Below are the records; pull every line that includes "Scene".

-------

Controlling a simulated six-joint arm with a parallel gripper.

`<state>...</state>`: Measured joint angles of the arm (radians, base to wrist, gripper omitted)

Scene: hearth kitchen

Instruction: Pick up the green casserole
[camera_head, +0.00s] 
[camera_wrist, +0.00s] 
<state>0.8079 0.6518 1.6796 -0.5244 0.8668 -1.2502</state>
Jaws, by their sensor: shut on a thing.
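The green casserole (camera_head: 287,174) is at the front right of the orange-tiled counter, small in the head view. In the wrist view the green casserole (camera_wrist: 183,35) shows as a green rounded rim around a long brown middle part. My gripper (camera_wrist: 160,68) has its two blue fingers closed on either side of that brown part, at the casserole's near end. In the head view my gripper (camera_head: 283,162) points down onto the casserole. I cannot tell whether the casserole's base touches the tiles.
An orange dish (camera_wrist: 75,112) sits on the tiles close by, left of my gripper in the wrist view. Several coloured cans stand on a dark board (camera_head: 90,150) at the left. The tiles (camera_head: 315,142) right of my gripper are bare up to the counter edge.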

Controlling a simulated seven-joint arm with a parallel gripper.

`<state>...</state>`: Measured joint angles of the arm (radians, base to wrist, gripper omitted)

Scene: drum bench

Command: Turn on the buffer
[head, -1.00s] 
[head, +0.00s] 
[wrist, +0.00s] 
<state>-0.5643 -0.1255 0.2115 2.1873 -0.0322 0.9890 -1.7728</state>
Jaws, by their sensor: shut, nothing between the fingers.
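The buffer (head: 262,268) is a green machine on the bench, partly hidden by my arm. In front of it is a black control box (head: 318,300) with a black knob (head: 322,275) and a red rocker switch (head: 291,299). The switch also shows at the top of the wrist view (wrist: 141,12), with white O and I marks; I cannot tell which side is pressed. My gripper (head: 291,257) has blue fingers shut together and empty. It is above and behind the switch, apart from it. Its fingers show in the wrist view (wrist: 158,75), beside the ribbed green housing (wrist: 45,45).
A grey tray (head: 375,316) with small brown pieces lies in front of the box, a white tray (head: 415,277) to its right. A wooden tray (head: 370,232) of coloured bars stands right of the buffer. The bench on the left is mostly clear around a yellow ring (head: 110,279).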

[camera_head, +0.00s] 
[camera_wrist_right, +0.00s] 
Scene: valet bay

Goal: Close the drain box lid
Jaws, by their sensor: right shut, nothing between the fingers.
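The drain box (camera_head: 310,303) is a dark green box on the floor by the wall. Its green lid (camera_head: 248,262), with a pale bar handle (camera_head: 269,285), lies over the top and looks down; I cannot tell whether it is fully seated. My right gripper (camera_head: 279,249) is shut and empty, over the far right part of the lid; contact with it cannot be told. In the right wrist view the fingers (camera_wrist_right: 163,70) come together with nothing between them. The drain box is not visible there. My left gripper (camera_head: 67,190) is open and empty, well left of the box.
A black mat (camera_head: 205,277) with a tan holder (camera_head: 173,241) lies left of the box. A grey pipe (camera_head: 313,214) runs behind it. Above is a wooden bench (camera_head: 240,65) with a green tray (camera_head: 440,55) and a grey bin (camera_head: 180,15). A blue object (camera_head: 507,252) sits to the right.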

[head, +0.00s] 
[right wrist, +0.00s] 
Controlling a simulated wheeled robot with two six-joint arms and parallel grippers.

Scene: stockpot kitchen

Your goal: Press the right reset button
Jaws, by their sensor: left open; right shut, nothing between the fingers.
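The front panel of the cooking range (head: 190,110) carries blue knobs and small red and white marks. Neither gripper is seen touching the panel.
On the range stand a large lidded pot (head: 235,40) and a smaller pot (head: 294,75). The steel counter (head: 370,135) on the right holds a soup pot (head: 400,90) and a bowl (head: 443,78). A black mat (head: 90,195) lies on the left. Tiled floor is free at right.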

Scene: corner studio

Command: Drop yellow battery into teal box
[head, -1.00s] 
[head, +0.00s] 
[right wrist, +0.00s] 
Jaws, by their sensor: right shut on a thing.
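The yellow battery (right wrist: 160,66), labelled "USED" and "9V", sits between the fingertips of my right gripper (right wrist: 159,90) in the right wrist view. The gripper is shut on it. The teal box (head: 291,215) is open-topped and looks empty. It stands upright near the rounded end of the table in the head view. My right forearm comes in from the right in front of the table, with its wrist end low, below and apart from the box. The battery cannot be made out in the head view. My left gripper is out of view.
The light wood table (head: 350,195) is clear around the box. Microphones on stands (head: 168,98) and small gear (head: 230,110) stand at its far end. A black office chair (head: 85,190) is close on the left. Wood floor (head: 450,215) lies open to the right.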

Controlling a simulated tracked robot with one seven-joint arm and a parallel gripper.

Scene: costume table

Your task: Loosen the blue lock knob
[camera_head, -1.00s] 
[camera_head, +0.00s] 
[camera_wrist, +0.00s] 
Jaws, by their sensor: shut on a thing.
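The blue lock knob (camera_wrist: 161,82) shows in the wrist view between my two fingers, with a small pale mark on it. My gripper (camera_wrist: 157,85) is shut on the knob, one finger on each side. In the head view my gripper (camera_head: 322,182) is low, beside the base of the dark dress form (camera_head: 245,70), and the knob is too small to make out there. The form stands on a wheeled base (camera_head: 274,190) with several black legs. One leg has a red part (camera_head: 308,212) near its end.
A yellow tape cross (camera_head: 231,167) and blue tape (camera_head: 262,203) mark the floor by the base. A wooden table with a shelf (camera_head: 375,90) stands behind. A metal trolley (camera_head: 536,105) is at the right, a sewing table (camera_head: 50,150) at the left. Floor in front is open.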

-------

> _OUTPUT BELOW_:
Scene: hearth kitchen
Scene: drum bench
Scene: valet bay
Scene: stockpot kitchen
Scene: corner studio
Scene: costume table

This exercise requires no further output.